Julius began the attack by excommunicating and deposing Alfonso, the duke of Ferrara, who at the time was allied with France. The pope's actions raised the ire of the French king Louis XII, who gathered his bishops into a synod at the city of Tours to declare themselves free of obedience to the pope, and who conspired with Emperor Maximilian to dethrone Julius. The French invaded Italy and seized Bologna in 1511, reinstating Giovanni Bentivoglio as the city's ruler. The French army was thrashed at the Battle of Ravenna in 1512 and driven out of Italy, Bologna as well as Param, Piacenza, and Reggio came under the pope's control, but Julius found to his chagrin that the cities of Italy, weakened by many years of warfare, remained an inviting prey to the armies of the Holy Roman Empire, which after the death of Julius in 1513 would invade the peninsula and devastate Julius's imperial city in the brutal Sack of Rome in 1527.
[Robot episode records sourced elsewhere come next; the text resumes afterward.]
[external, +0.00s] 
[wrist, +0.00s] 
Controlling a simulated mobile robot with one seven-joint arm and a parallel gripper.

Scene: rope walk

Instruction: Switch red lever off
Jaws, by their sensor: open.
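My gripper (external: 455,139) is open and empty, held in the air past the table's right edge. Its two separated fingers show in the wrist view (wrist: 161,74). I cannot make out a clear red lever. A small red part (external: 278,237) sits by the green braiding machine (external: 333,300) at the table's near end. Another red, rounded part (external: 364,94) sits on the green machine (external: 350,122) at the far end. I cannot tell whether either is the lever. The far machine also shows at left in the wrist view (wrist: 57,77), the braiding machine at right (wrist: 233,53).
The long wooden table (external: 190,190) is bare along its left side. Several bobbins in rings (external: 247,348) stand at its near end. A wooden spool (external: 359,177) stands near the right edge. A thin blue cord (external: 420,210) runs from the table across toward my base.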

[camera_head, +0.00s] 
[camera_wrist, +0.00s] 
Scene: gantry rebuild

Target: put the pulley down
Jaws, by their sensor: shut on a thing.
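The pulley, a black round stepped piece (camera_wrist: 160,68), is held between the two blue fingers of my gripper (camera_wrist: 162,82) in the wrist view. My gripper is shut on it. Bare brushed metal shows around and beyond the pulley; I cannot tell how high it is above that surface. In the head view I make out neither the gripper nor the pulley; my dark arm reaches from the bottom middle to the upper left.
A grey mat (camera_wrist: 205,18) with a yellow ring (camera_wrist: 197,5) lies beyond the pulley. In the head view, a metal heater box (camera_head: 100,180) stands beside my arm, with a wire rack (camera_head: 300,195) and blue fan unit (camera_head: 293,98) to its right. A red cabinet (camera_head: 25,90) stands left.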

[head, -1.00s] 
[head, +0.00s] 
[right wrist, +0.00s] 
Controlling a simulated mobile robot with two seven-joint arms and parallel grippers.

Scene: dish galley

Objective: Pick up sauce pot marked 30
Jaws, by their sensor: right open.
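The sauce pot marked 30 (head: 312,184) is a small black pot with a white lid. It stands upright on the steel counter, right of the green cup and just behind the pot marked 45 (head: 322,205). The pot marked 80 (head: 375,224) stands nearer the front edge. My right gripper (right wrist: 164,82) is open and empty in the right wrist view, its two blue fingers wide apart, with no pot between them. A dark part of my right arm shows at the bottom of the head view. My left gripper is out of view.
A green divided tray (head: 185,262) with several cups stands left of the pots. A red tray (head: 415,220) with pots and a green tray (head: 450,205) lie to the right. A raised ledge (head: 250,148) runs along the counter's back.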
Julius is remembered by historians as the “Warrior Pope,” determined to make the Papacy a political and military power that would be feared throughout Italy and in the rest of Europe. But he is more respected as a patron of the arts. Determined to turn Rome into an imposing symbol of the church's power, he brought artists and architects to the city and paid them generously to dedicate their lives and works to producing monumental works for the church. He commissioned Donato Bramante to rebuild Saint Peter's Basilica and Michelangelo Buonarroti to decorate the ceiling of the Sistine Chapel with a series of fresco paintings that would become the single most imposing work of Italian Renaissance art. He contributed a large portion of the income he earned from his estates and benefices to the raising of palaces and fortifications in the city, playing a key role in transforming Rome from a chaotic medieval town into the imposing and monumental city that it remains to this day.